Para a senadora Eliziane Gama (Cidadania-MA), um maior rigor na política antidrogas é prioridade. Ela argumentou que o sistema carcerário tem de 70% a 80% dos réus condenados por crimes relacionados com drogas, o que demonstra o tamanho do problema vivido pelo país. Para ela, assim como para os senadores Omar Aziz (PSD-AM), Esperidião Amin (PP-SC) e Lasier Martins (Pode-RS), já não há mais por que esperar para votar a proposta, sob o risco de o STF legislar, ao invés do Congresso.
— Houve acordo de líderes para apreciação do projeto no Plenário antes do dia 15 de abril, desde que houvesse reunião de comissão temática. O projeto é bem conhecido e muito debatido, foi discutido na Câmara, vários de nós vimos ele lá — explicou Amin.
Mérito
O PLC 37/2013 muda não só na Lei de Drogas (11.343, de 2006), mas outras 12 leis. Ao todo, sete temas são abordados pelo projeto: estruturação do Sistema Nacional de Políticas Públicas sobre Drogas (Sisnad); formulação e acompanhamento de políticas sobre entorpecentes; atividades de prevenção ao uso de drogas; atenção à saúde dos usuários ou dependentes de drogas e reinserção social e econômica; comunidades terapêuticas acolhedoras; aspectos penais e processuais penais; e mecanismos de financiamento das políticas sobre drogas.
— Ela cria a hipótese de redução de pena quando o porte da droga for de menor poder ofensivo, mas agrava a pena para traficantes, além de prever alienação de objetos usados no tráfico de drogas, como veículos, ferramentas e instrumentos — disse Styvenson.
O relator comentou que o projeto modifica o artigo 33 da Lei Antidrogas, que permite a redução de pena não só quando o agente for primário e não participar de organização criminosa, mas quando o juiz julgar que as circunstâncias do fato e a quantidade da droga apreendida demonstram menor potencial lesivo da conduta.
— O juiz deverá avaliar o potencial ofensivo da conduta, cabendo a ele decidir caso a caso. O grande mérito do projeto é trazer hoje o conceito de comunidade terapêutica, olhar para quem cuida do dependente. Ele não aumenta a punição para o usuário — afirmou o relator.

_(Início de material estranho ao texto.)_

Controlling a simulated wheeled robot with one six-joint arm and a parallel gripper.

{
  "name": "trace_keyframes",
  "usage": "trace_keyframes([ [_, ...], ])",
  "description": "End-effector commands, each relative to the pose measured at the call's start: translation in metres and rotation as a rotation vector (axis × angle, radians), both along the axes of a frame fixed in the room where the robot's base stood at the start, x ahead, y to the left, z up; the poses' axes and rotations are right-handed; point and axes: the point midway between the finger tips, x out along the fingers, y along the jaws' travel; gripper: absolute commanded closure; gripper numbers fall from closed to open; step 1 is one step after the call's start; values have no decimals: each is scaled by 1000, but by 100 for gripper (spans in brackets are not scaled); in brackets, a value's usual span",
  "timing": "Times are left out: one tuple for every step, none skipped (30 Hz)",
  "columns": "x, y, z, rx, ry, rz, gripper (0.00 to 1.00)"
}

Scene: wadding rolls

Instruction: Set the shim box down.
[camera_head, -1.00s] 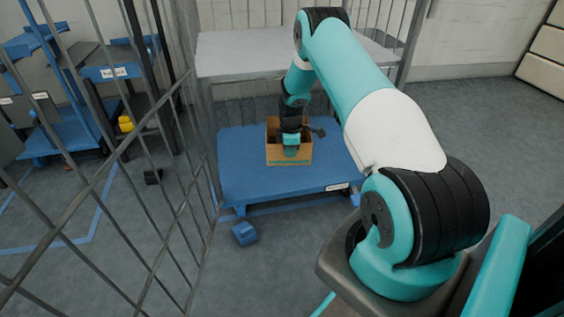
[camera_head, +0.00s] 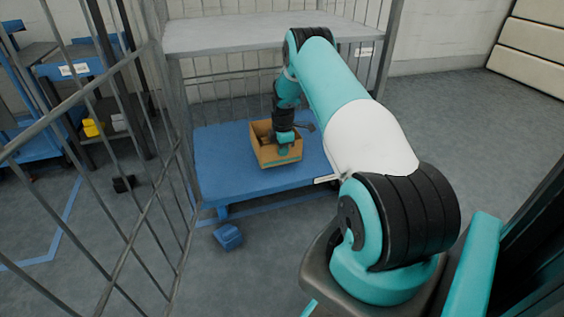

A proposta também torna obrigatória a elaboração do plano individual de tratamento.
Reinserção
Styvenson ressaltou as ações de reinserção econômica e social dos assistidos. A proposta abre a possibilidade de o contribuinte deduzir até 30% de Imposto de Renda por doações para construção e manutenção de entidades destinadas a recuperar usuários de drogas. Também há a previsão de incentivos fiscais para doações a fundos e políticas antidrogas, da mesma forma que hoje é previsto para doações de incentivo à cultura e para cumprimento do Estatuto da Criança e do Adolescente (ECA), limitada a 6% do imposto devido.
Styvenson também aprova a reserva de 3% das vagas em licitações de obras públicas com mais de 30 postos de trabalho a serem preenchidas por ex-dependentes em fase de reinserção.
— O PLC é condizente com as melhores experiências internacionais. Deve-se tratar a questão das drogas como de saúde pública, prevendo a recuperação e reinserção do dependente e usuário, mas prevendo punição rigorosa aos traficantes e do crime organizado — argumentou.
Maconha
O substitutivo aprovado na CCJ, que é rejeitado por Styvenson, inclui dispositivos que permitem a importação de derivados e produtos à base de Cannabis para uso terapêutico e a criação de um limite mínimo de porte de drogas para diferenciar usuário comum de traficante.
Esse ponto foi defendido pela senadora Mara Gabrilli (PSDB-SP) na reunião conjunta. Para ela, uma nova lei antidrogas precisa ter a previsão do uso terapêutico da Cannabis, por exemplo. Mara, que é tetraplégica, é usuária do Canabidiol, droga terapêutica elaborada a partir da planta e que éimportada por ela com autorização a Anvisa.
A senadora disse que, embora a discussão do projeto seja antiga e haja urgência, as necessidades e expectativas da população mudaram, e os parlamentares dessa nova legislatura devem debater o tema.
Depois de votado o relatório de Styvenson na CAS e na CAE, o PLC 37/2013 segue para análise da Comissão de Direitos Humanos e Legislação Participativa (CDH). De lá, todos os pareceres das comissões seguirão para a votação no Plenário do Senado. Caso o parecer escolhido seja diferente do texto da Câmara, como seria o caso do substitutivo da CCJ, a matéria voltará para análise dos deputados. Se o Senado mantiver o texto aprovado por unanimidade pelos deputados, a matéria seguirá para sanção presidencial.